**WRITTEN EXERCISE:** Copy every line with the string "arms" in it.

**DATASET RECORDS:**
- - -

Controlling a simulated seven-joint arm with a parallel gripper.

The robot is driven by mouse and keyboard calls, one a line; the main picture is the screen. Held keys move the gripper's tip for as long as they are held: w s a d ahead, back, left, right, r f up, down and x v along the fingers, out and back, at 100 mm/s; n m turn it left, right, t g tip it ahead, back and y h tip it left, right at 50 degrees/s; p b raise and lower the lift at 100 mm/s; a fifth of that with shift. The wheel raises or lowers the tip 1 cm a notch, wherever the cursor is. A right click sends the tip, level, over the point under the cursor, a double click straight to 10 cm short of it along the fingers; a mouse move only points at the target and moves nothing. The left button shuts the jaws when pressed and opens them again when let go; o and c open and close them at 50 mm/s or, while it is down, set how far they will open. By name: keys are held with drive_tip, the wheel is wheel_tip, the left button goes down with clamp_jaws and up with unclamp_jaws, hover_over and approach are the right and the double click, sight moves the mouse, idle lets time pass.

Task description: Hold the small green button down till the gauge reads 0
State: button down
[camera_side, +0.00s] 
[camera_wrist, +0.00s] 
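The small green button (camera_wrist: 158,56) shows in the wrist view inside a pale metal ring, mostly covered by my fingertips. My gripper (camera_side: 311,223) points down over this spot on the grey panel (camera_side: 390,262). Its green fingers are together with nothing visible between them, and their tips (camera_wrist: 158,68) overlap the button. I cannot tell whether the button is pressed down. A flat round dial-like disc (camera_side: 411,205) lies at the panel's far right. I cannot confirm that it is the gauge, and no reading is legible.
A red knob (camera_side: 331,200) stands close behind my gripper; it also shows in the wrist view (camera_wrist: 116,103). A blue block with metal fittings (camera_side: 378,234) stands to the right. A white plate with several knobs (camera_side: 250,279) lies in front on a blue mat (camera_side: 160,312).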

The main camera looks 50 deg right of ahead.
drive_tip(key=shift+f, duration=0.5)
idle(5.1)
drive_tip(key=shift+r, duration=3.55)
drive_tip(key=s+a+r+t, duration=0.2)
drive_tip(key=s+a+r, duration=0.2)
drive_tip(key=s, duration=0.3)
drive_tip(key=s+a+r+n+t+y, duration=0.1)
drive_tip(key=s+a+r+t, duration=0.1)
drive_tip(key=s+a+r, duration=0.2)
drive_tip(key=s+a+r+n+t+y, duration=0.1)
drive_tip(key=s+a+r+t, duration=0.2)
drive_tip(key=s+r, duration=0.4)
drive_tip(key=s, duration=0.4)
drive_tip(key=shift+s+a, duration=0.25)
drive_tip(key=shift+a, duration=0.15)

- - -

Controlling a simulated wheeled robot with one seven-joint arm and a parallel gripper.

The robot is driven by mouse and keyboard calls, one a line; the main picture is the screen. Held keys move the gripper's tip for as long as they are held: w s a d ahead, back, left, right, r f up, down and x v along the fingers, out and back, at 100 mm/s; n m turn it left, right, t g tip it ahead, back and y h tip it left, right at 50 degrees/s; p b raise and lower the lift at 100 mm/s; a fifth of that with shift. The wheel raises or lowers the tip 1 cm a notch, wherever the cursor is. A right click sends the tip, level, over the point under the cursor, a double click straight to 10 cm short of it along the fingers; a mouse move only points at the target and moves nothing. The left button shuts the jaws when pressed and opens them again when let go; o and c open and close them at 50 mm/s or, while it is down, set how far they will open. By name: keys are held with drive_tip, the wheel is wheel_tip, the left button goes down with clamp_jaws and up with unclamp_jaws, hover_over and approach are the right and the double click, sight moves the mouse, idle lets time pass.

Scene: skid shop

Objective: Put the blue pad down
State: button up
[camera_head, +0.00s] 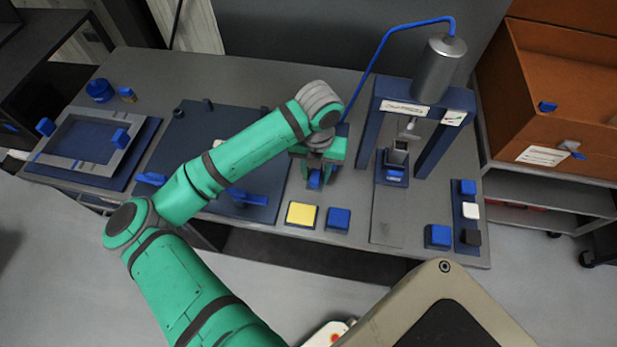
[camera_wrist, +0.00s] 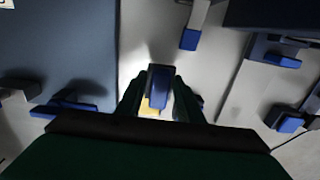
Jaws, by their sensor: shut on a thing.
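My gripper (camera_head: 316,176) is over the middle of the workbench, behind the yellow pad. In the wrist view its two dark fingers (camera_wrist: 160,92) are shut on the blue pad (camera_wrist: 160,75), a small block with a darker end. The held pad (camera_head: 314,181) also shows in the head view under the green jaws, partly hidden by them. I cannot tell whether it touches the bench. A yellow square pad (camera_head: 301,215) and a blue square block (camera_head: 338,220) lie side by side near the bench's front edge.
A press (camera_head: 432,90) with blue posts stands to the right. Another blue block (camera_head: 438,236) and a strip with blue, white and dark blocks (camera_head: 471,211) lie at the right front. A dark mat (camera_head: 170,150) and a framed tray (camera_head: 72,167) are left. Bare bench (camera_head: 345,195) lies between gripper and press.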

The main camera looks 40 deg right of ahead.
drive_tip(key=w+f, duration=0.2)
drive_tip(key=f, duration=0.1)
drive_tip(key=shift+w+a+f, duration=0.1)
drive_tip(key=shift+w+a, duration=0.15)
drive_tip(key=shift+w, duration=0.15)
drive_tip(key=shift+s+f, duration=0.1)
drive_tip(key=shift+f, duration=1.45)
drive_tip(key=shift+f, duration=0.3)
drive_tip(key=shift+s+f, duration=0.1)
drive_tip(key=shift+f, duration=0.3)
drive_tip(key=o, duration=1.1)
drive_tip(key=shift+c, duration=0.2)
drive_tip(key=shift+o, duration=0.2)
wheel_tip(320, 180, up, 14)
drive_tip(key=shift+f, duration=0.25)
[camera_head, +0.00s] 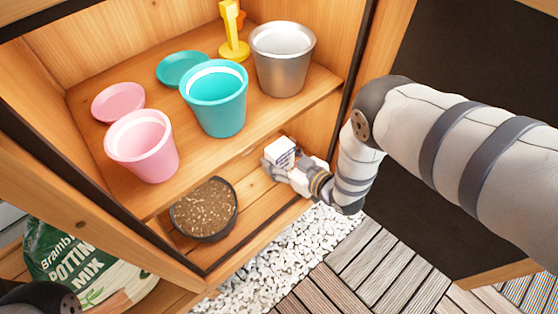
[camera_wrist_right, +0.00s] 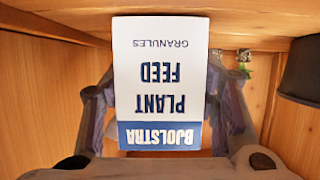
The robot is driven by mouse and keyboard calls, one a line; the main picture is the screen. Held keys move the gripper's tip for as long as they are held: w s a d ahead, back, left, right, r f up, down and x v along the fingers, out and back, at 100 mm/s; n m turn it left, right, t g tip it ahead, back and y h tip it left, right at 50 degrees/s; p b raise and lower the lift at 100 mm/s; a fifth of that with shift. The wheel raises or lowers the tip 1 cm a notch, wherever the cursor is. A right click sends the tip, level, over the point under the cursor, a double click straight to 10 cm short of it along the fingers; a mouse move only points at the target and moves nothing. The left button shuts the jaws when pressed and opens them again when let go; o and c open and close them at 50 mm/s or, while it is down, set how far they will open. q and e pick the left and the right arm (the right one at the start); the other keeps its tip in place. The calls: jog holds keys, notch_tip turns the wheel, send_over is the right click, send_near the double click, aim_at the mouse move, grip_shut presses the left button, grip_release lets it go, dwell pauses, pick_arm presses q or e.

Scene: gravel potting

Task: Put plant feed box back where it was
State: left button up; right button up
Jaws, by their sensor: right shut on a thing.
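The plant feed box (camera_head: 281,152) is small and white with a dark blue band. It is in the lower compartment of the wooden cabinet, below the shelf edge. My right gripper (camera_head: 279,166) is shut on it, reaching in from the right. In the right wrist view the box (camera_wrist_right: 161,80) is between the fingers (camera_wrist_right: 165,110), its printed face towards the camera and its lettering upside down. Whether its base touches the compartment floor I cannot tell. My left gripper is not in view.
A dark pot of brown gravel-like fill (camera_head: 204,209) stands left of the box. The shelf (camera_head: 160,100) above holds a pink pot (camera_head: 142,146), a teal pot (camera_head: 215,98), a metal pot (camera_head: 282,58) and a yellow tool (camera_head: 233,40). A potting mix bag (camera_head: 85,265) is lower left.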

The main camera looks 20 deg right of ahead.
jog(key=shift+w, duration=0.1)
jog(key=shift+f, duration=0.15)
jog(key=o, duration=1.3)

- - -

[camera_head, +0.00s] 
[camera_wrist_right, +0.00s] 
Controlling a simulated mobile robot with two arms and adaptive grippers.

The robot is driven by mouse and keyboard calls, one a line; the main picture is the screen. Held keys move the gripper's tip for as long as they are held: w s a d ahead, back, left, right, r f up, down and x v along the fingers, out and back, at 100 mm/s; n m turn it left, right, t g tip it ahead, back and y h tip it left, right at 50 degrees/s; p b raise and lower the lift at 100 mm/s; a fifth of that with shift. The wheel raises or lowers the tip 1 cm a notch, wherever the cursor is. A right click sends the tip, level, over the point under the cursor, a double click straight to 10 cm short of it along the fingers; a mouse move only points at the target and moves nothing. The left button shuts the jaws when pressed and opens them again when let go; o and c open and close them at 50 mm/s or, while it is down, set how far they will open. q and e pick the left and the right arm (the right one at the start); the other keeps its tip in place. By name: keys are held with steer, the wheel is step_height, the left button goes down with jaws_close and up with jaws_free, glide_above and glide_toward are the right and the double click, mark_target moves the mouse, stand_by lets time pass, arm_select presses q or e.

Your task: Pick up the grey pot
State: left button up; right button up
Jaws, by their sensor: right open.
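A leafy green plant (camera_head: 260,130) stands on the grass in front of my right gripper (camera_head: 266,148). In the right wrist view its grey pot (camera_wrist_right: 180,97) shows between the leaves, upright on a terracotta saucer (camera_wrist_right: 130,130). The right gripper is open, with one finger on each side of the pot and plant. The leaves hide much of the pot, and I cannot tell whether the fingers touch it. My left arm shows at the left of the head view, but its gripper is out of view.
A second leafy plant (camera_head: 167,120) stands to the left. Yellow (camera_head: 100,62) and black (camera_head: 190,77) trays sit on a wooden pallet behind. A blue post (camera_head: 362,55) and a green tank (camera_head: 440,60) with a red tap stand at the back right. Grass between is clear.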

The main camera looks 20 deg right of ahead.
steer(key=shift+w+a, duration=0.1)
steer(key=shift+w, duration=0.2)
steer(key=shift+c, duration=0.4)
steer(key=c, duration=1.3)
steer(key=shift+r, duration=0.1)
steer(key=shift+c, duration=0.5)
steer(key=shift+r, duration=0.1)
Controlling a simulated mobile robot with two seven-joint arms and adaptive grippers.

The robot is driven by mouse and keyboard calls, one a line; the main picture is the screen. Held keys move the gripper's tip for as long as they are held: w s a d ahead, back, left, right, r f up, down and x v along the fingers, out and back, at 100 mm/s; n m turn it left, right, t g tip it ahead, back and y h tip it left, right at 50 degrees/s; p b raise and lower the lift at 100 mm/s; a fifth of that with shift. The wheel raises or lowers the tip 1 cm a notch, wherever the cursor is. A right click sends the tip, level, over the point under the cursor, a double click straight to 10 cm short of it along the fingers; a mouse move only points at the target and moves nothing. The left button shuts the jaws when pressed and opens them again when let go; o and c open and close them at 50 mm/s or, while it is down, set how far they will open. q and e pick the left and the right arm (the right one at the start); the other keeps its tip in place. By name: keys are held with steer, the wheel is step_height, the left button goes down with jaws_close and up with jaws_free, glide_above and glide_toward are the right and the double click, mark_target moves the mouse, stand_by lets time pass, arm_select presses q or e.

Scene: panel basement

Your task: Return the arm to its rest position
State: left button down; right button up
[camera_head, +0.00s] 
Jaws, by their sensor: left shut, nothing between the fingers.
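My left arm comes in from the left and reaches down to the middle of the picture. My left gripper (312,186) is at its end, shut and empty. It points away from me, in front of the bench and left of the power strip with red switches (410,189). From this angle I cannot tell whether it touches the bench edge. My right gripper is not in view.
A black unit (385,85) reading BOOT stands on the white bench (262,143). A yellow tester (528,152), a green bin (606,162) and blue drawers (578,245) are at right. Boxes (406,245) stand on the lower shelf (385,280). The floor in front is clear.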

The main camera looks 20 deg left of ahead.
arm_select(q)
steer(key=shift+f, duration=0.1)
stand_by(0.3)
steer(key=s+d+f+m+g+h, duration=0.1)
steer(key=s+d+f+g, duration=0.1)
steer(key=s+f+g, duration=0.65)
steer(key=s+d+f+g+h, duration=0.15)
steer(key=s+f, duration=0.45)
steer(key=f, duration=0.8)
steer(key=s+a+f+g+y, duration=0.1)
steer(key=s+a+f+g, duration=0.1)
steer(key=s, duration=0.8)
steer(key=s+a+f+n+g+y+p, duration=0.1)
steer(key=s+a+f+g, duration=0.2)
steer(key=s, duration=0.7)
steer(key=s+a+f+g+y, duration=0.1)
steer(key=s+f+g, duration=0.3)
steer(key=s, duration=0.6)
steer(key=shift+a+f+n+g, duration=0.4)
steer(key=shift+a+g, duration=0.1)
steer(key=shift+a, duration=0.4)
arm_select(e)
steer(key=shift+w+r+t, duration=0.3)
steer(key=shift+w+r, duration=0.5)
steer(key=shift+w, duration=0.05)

- - -

**OUTPUT OF THE TASK:**
Controlling a simulated mobile robot with two arms and adaptive grippers.
Controlling a simulated mobile robot with two seven-joint arms and adaptive grippers.

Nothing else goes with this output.